Add Distance: Turn & Burn

By Shaun Webb Photos by Dom Furore
July 26, 2015

When you talk about the concept of speed in the golf swing, it's easy to get confused and frustrated. Many players' first instinct--to make their hands and arms go as fast as possible right at the ball--leads to things that actually make the swing slower. It's a common sight on the range and the course: The more effort and brute force players put in, especially with the upper body, the shorter and more off line their shots seem to go.

Real, usable, repeatable speed doesn't come from trying to kill the ball with your hands and arms, and it doesn't come from creating a lot of "X-factor" in your swing, meaning a big shoulder turn against a restricted hip turn.

Biomechanical research on the swing tells us that power comes from actively using the muscles in your upper legs and hips to tilt and rotate your pelvis correctly back and through.

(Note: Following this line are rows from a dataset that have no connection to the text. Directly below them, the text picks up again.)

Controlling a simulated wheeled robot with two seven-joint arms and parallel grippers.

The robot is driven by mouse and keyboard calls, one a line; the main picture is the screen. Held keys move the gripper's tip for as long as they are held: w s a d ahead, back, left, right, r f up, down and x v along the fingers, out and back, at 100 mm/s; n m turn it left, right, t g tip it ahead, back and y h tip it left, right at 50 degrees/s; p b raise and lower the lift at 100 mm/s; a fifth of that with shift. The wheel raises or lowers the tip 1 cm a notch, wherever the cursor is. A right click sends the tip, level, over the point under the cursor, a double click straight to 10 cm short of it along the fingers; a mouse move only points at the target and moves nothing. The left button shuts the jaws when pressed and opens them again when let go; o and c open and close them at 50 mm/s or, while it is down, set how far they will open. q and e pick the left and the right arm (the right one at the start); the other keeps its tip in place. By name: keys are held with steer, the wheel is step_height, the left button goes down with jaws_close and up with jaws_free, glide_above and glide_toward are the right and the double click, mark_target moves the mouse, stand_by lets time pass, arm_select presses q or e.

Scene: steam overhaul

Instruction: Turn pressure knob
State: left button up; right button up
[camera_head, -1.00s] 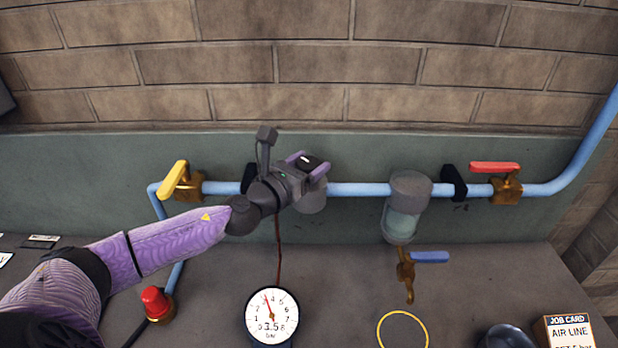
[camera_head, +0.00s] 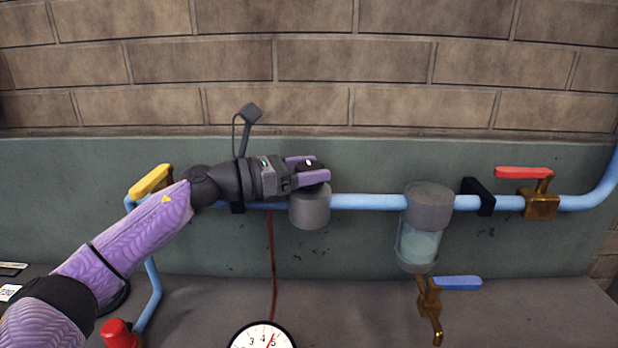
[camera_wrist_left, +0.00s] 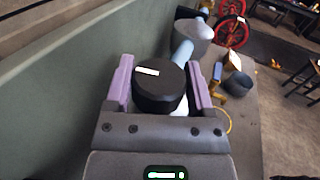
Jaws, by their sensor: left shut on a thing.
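The black pressure knob (camera_head: 309,166) with a white mark on top sits on a grey regulator body (camera_head: 310,209) in the blue pipe. My left gripper (camera_head: 316,168) is shut on the knob, with one purple finger on each side. In the left wrist view the knob (camera_wrist_left: 158,92) lies between the two fingers (camera_wrist_left: 160,68), its white mark facing up. My right gripper is not in view.
A yellow-handled valve (camera_head: 151,181) is at the left, close to my left forearm. A clear-bowled filter (camera_head: 420,243), a blue-handled drain (camera_head: 457,283) and a red-handled valve (camera_head: 524,173) lie to the right. A red cap (camera_head: 119,333) stands at the lower left.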

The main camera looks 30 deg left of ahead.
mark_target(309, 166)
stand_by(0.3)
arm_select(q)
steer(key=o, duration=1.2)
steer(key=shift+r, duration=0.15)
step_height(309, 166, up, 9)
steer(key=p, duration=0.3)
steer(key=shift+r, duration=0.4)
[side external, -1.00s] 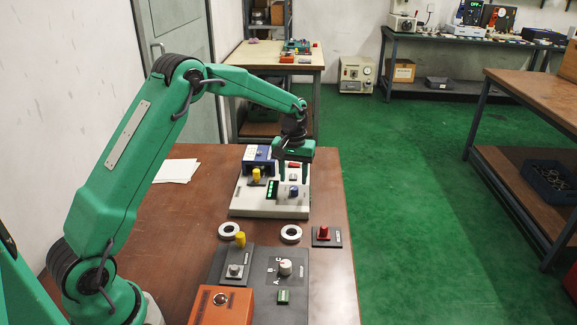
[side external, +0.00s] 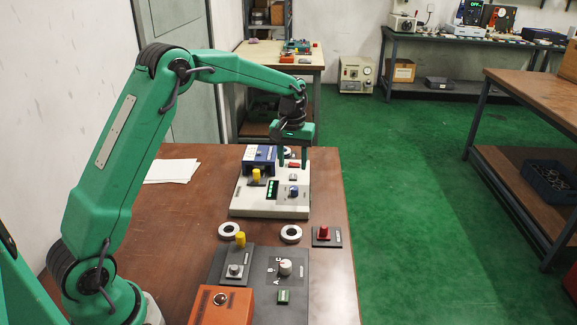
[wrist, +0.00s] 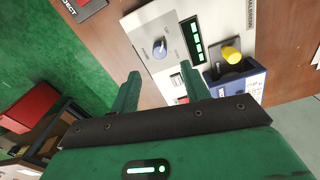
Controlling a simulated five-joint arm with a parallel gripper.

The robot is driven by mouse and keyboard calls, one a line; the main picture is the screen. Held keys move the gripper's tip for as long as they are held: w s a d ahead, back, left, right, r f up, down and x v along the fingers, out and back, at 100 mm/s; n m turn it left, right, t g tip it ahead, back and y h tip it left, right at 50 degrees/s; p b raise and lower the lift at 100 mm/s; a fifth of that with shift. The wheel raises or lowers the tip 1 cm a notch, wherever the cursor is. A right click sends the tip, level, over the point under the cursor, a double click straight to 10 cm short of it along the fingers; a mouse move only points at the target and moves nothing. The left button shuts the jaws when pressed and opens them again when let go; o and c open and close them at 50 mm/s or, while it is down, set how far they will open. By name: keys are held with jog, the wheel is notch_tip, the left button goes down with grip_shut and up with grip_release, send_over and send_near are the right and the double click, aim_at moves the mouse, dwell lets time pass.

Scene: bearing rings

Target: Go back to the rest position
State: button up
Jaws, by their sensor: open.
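My gripper (side external: 294,164) is open and empty. It hangs fingers-down above the far part of the white instrument box (side external: 262,210), clear of it. In the wrist view my gripper (wrist: 160,80) shows both fingers apart with nothing between them. The box carries a blue knob (side external: 294,191), a green-lit display (side external: 272,190) and a red button (side external: 294,164). A yellow knob (side external: 256,174) stands by the blue block (side external: 259,157). Two pale bearing rings lie on the table, one at left (side external: 229,230) and one at right (side external: 291,234). Another ring, partly hidden, shows behind the box.
A dark panel (side external: 262,268) with knobs and an orange box (side external: 222,306) stand at the near side. A red knob on a dark plate (side external: 326,236) is near the table's right edge. White papers (side external: 172,171) lie at left.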

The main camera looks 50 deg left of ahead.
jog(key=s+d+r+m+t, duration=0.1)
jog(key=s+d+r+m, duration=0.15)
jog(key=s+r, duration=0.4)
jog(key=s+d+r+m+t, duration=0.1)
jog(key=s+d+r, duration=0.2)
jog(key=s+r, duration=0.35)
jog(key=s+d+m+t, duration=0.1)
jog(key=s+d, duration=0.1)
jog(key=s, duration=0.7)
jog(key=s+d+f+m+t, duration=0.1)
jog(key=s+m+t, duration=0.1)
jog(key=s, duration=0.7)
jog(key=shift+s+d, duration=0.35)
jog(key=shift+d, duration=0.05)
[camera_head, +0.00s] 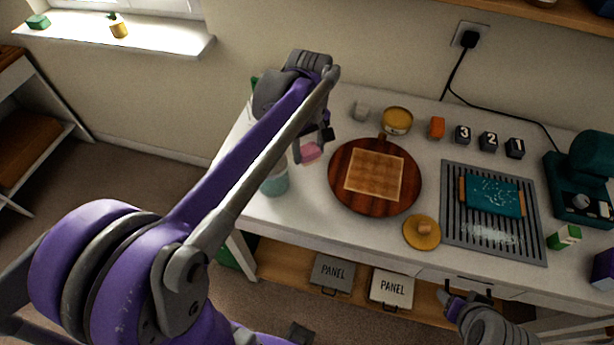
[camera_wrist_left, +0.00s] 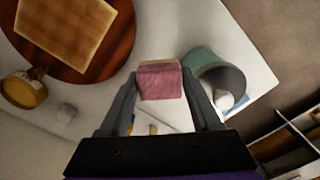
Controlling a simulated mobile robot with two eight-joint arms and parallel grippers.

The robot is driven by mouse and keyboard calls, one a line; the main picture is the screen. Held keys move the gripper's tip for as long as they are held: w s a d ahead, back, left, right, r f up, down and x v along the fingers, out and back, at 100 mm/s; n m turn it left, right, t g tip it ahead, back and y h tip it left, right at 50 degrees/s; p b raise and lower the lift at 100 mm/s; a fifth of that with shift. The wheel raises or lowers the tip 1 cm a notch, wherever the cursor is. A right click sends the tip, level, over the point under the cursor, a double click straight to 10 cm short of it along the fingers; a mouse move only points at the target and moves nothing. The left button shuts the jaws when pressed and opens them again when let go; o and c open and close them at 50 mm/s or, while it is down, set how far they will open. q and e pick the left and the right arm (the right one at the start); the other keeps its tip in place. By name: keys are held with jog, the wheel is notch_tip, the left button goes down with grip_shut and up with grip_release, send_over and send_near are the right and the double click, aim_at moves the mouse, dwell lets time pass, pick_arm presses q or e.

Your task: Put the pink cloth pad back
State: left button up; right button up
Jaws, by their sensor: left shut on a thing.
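The pink cloth pad (camera_head: 311,153) is in the jaws of my left gripper (camera_head: 310,147), over the left part of the white table. In the left wrist view the pad (camera_wrist_left: 160,82) sits between the two fingertips, its pink face showing. Whether it touches the table is hard to tell. A teal cup (camera_head: 275,183) stands close to the gripper and is partly hidden by my arm; it also shows right of the pad in the left wrist view (camera_wrist_left: 205,62). My right gripper (camera_head: 467,293) is at the table's front edge; its jaw gap is unclear.
A round wooden board (camera_head: 408,190) with a square tan panel (camera_head: 375,176) lies right of the gripper. Behind are a yellow tin (camera_head: 397,121) and a small grey piece (camera_head: 361,111). A slotted grey tray (camera_head: 450,235) holds a teal panel (camera_head: 493,195). A yellow disc (camera_head: 421,234) lies in front.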

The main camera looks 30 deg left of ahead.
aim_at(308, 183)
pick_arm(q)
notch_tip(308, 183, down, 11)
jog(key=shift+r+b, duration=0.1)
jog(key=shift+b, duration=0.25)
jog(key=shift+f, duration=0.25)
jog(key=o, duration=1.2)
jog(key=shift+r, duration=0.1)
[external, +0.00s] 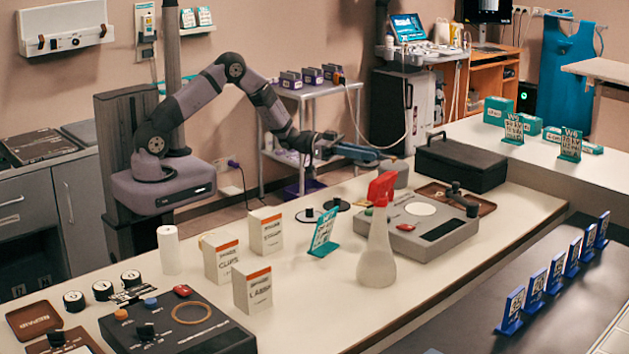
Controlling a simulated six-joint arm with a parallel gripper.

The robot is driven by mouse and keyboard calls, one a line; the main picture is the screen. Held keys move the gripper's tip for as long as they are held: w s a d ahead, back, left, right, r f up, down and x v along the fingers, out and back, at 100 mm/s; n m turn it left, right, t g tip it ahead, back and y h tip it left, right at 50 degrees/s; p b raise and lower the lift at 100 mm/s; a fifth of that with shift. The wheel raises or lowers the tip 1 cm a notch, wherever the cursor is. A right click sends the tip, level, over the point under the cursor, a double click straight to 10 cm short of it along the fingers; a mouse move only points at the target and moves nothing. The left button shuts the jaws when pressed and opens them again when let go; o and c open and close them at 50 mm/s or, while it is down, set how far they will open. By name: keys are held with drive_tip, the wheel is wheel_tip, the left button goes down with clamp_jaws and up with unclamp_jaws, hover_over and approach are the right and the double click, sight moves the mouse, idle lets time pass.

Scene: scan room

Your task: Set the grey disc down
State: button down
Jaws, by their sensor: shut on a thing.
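My gripper (372,156) reaches out from the arm over the far side of the white counter, right of centre. It is shut, and a grey piece (395,174) shows at its fingertips. This looks like the grey disc, but its outline is partly hidden by the fingers, and I cannot tell whether it touches the counter.
A black case (461,162) and a grey device (417,228) stand close to the gripper. A clear spray bottle with a red head (377,250), a teal stand (324,233) and white boxes (221,258) stand nearer. The counter's front right strip is mostly clear.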

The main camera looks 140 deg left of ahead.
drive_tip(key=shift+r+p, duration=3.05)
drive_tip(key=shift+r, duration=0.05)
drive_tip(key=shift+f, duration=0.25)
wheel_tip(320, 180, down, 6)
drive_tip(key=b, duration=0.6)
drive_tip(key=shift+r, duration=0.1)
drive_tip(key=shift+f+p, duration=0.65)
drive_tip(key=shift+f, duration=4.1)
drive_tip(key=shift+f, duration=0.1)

Get it right, and you'll be able to take advantage of the biggest muscles in your body to initiate a chain reaction of forces from the ground all the way to the clubhead. That's what allows tour pros--many of whom are probably smaller than you--to create "easy" power and make it look so routine.

It's time to start thinking about swinging the club smarter, not harder.


To get the most benefit from the lower-body movement you're about to learn, you need to be in the right position to deliver the club. Take your normal stance with a middle iron, but split your hands so that your right hand is holding onto the midpoint of the shaft. Make some backswings using your right arm to pull the club back (above), feeling like the movement is pulling your right hip up and around, which will straighten your right leg. The split grip will also help you feel the wide route your hands need to take to the top of the swing and down to the ball again.

Getting your right hip higher than your left sets you up to deliver maximum energy into the ball, not spin out and wipe across it.


You've probably heard about loading to the right on the backswing, but most players try to make that move with the upper body, which produces a weak, flat hip turn. If you can load by shifting your lower body while your upper body stays more over the ball, you'll increase power and make it easier to hit the ball flush. To feel the right kind of load, take your normal setup, then pull your left foot back until the tip of your shoe is even with your right heel. With your left heel slightly off the ground, make some backswings and feel the pressure build under your right foot without shifting your hips away from the target.


Just as a lean away from the target with your upper body on the backswing is bad news, so is a big lower-body slide toward the target coming down. You want to shift the pressure back to your left foot without sliding too much and giving up the leverage needed to create a slingshot effect through the ball. A great way to feel this move into impact is to practice a baseball-style leg kick. On the backswing, let your left leg come in toward your right leg (below, left). Then replant your left foot before starting the downswing, and feel like you're pushing upward off the ground (below, right). That aggressive lower-body thrust is the essence of power in the swing.